Fútbol
Una «Champions» extranjera
Añoranza de la rutina
Cuentan y no paran porque los beneficios de ese Real Madrid-Barça para nuestros organismos serían los mismos que los del aloe vera.
Vivo desde hace tiempo en un bucle. Todos los años, cada pocos meses, en el mismo mes si hay suerte, me lo paso pipa viendo el mismo partido, la misma expectación, los mismos preliminares, el calentamiento, el pique, las dudas que se repiten. Dos equipos que se empaloman (uno más que otro), que se engorilan (uno más que otro) y que protagonizan esa puesta en escena sin la que ya no podemos pasar y que consiste en sacar pecho en las vísperas y enfatizar mucho todo lo que ocurre para pelear por ser el mejor equipo del mundo. O el que mejor juega al fútbol. O el que tiene más dorados, plateados y brilli-brilli en sus vitrinas. O el que alinea a los mejores jugadores. O a los más caros. O a los más depilados de ceja. Un pulso eterno, una discusión sin fin, el clásico que trastoca nuestros planes, los de las bodas de nuestros amigos, los horarios en los restaurantes y hasta el inicio de otros encuentros.
Cuentan que tres planetas paran sus órbitas, que las partículas del acelerador se gripan, que las flores tiritan y que los hombres lobo se convierten todos en registradores de la propiedad. Cuentan y no paran porque los beneficios de ese Real Madrid-Barça para nuestros organismos serían los mismos que los del aloe vera. Pero este año, este, ya lo dijeron los mayas: se os acaba la fiesta. Encierren a sus niños bajo llave, compren alimentos no perecederos, echen el pestillo. Esta final de «Champions League», contra lo que estaba escrito, no la juegan ni Madrid ni Barça. Que pase el año rápido, virgencita, que soy animal de costumbres.
María José Navarro
Resistencia
Si los dos colosos dejasen por un instante su ensimismamiento, se darían cuenta del rechazo que provocan en todo el país.

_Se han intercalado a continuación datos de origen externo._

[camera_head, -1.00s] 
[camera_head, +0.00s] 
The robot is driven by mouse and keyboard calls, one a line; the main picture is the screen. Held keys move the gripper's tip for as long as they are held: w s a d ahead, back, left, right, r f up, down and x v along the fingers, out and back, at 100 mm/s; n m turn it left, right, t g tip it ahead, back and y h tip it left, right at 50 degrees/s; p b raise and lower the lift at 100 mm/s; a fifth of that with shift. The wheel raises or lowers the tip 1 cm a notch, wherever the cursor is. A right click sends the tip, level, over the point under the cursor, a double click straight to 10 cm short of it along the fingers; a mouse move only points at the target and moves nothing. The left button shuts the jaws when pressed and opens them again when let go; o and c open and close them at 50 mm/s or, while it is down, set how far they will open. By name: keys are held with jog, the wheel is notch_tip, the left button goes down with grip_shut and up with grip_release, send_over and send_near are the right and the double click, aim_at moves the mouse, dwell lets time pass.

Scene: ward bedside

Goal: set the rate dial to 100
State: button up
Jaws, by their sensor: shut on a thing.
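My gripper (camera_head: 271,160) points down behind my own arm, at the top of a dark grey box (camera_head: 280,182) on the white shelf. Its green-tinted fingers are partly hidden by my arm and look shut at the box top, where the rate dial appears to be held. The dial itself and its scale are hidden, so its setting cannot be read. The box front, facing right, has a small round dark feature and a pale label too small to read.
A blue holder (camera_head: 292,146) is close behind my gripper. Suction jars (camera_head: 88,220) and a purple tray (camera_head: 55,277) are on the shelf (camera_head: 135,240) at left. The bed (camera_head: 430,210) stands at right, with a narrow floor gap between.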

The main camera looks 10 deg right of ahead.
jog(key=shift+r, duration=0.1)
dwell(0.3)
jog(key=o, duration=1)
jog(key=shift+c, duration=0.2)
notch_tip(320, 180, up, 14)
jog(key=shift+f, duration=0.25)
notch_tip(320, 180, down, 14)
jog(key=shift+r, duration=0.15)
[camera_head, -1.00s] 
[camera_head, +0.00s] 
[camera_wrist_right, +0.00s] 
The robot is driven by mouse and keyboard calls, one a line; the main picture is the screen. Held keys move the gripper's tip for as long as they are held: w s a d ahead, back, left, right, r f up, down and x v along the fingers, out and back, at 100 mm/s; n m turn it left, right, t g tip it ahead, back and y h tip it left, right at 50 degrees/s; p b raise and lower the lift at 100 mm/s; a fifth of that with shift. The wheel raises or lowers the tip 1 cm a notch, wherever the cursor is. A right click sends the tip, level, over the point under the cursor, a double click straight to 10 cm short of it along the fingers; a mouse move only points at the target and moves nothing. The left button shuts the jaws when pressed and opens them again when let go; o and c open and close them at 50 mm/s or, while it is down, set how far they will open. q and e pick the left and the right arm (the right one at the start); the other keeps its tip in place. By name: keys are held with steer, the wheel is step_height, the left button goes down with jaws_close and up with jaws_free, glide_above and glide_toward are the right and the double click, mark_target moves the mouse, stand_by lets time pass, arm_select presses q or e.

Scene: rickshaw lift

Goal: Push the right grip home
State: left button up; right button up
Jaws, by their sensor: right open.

Lo vi y, no me avergüenza reconocerlo, lo protagonicé. Miércoles de Feria en Sevilla. En la puerta de una caseta en Juan Belmonte, casi en la Calle del Infierno, una cincuentena de personas se arremolina en torno a un iPad para ver la tanda de penaltis de la semifinal del Bayern. Es, como se dice ahora, un público transversal: béticos y sevillistas, pijos y canis, enchaquetados y flamencas, caballistas y vendedores ambulantes… Marca el alemán de apellido imposible. Estalla un bramido ronco no de júbilo, sino de revancha, de profundo resentimiento hacia el poderoso. Antes de dispersarse, el heterogéneo grupo se entrelaza para saltar y cantar al unísono: «A chuparla, eó. A chuparla, eó». La noche anterior, me cuentan, el empate del Chelsea había propiciado escenas parecidas.
Estamos hablando de la ciudad más futbolera de España. Los socios de sus dos equipos de Primera superan el 10 por ciento de la población. Como si entre Real y Atlético sumasen 350.000 abonados. Si los dos colosos dejasen por un instante su ensimismamiento, se darían cuenta del rechazo que provocan en todo el país. Al menos, en las zonas en las que aún resisten clubes con alguna masa social. Siempre se puede achacar esta circunstancia a la tradicional envidia hispánica, pero no estaría de más que reflexionasen sobre la relación de vasallaje que han impuesto al resto de la Liga. Hace una semana, se retrasó un partido hasta la madrugada para que se emitiese un resumen del Barça-Madrid. El hincha que sufre estos desmanes, claro, prefiere al Bayern, al Chelsea o al mismísimo Satanás vestido de futbolista antes que a cualquiera de los opresores.